[R] Optimize multiple variable sets
Jonathan P Daily
jdaily at usgs.gov
Mon Dec 6 15:57:26 CET 2010
I suppose I should have been more clear. I saw that her interval did not
include the actual minimum, but I was asking if (and if, why) she was
expecting the minimum x value to be different for each run. If the y value
were returned the same on each run that would be puzzling.

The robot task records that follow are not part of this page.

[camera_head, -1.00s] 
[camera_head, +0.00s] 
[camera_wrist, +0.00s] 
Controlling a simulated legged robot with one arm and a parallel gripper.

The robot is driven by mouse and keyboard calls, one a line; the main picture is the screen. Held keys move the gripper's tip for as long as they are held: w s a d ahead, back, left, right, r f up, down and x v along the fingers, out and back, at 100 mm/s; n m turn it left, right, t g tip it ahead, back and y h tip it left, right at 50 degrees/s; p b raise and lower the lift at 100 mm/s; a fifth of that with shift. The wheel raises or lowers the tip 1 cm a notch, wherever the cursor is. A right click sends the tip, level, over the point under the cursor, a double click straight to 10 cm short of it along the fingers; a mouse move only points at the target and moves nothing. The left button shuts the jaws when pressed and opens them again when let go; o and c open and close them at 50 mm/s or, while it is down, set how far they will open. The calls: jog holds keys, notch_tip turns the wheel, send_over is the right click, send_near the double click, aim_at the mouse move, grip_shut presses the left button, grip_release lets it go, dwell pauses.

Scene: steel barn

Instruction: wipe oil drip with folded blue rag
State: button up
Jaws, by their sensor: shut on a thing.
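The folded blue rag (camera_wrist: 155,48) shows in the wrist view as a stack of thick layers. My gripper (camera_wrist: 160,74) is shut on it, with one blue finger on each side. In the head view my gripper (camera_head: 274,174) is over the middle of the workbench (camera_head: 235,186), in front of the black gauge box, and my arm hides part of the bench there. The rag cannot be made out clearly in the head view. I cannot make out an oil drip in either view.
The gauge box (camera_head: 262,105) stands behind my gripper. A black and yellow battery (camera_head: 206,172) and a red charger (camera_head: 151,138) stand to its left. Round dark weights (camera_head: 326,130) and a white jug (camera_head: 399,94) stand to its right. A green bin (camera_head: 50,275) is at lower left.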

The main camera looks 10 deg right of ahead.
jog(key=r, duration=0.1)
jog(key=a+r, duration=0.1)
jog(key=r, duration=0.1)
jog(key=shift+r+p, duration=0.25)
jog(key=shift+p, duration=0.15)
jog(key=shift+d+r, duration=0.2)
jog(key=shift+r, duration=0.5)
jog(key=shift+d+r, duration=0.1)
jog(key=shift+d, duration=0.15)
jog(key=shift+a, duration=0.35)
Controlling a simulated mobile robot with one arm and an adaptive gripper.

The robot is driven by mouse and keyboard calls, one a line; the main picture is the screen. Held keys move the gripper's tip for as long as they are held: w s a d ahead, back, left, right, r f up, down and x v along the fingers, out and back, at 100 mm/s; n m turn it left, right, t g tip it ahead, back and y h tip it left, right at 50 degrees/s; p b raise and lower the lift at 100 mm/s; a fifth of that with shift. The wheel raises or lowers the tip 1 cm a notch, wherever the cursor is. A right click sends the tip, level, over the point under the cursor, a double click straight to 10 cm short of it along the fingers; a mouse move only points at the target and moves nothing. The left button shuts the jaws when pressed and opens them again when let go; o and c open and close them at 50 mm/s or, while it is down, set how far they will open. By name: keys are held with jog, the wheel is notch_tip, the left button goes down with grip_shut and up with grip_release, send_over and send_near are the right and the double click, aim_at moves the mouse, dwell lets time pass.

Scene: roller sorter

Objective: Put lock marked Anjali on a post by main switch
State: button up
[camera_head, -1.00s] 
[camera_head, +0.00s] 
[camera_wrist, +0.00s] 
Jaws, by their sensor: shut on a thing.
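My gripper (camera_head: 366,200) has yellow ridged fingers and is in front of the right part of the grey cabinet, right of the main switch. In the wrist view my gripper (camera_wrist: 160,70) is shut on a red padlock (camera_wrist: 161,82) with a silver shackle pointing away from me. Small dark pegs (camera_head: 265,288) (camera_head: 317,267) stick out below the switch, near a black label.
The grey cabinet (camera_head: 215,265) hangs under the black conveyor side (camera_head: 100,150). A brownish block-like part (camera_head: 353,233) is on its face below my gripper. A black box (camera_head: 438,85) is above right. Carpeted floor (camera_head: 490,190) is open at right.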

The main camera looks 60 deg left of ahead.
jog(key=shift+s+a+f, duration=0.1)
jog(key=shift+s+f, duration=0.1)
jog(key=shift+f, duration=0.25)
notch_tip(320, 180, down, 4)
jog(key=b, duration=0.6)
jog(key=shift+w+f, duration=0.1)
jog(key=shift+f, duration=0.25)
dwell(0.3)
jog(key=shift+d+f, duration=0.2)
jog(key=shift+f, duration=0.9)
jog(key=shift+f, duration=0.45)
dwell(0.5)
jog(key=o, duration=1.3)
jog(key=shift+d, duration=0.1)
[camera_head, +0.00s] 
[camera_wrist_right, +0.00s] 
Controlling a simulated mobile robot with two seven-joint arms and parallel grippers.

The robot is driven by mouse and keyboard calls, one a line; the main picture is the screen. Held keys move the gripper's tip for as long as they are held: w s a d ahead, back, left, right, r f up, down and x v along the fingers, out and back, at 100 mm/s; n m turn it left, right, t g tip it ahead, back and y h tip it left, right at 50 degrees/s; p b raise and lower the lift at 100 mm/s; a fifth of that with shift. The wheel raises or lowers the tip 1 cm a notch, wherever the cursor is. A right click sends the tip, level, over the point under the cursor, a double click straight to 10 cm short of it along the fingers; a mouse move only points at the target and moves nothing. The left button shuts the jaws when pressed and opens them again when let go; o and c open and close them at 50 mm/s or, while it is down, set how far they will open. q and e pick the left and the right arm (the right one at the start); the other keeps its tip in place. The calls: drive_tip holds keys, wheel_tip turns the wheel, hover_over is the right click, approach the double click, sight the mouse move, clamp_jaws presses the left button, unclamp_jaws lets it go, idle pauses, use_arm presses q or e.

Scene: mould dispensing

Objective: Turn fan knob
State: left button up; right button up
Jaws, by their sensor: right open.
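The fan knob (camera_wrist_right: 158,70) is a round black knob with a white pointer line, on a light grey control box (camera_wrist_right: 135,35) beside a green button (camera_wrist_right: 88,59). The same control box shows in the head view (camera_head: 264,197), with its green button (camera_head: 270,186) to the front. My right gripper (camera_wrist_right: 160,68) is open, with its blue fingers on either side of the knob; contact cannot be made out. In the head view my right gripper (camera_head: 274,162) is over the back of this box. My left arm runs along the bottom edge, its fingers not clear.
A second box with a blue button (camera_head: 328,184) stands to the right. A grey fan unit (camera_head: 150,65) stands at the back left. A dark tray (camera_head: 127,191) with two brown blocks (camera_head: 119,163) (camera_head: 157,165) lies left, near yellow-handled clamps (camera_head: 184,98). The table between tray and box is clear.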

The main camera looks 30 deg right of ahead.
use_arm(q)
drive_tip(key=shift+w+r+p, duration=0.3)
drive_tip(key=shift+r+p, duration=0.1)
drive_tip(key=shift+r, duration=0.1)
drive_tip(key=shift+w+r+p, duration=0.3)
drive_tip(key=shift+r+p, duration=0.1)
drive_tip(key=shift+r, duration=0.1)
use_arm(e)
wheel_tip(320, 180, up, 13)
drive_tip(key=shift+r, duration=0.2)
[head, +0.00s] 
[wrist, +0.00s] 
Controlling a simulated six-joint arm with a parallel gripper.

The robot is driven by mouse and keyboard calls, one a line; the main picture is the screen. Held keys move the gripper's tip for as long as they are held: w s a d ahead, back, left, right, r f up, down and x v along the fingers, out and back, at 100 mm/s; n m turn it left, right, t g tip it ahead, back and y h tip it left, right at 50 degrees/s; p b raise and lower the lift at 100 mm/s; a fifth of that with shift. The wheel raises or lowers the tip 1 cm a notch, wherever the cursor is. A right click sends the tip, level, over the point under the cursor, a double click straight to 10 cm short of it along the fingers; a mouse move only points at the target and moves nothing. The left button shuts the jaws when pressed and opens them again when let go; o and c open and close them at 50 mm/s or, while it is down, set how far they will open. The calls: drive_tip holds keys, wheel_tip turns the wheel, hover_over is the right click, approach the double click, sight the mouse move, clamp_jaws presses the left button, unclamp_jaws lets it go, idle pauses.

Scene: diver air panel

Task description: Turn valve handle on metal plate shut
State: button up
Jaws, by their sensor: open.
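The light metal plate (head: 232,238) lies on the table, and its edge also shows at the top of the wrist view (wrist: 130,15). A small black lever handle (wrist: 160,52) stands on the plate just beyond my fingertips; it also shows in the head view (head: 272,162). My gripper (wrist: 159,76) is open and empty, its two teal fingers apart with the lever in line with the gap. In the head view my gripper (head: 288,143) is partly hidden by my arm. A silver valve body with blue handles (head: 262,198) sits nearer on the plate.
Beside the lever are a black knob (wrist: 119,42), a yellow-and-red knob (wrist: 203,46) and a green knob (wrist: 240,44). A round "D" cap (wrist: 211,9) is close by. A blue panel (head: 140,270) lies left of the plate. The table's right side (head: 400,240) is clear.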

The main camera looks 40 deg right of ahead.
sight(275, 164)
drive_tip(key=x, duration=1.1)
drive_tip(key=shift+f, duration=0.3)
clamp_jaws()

As for the returned x issue, you are correct that it is a 'tol' issue:
reducing tol to something reasonably low approximates the min fairly well.
Jonathan P. Daily
Technician - USGS Leetown Science Center
11649 Leetown Road
Kearneysville WV, 25430
"Is the room still a room when its empty? Does the room,
the thing itself have purpose? Or do we, what's the word... imbue it."
- Jubal Early, Firefly
peter dalgaard <pdalgd at gmail.com> wrote on 12/06/2010 09:39:43 AM:
> [image removed]
> Re: [R] Optimize multiple variable sets
> peter dalgaard
> Jonathan P Daily
> 12/06/2010 09:39 AM
> sandra lag, r-help, r-help-bounces
> On Dec 6, 2010, at 15:15 , Jonathan P Daily wrote:
> > Correct me if I'm wrong, but isn't the minimal x value in your example
> > same regardless of what positive coefficient you apply to x? If that
> > the case, you would expect the same min(x) for each iteration.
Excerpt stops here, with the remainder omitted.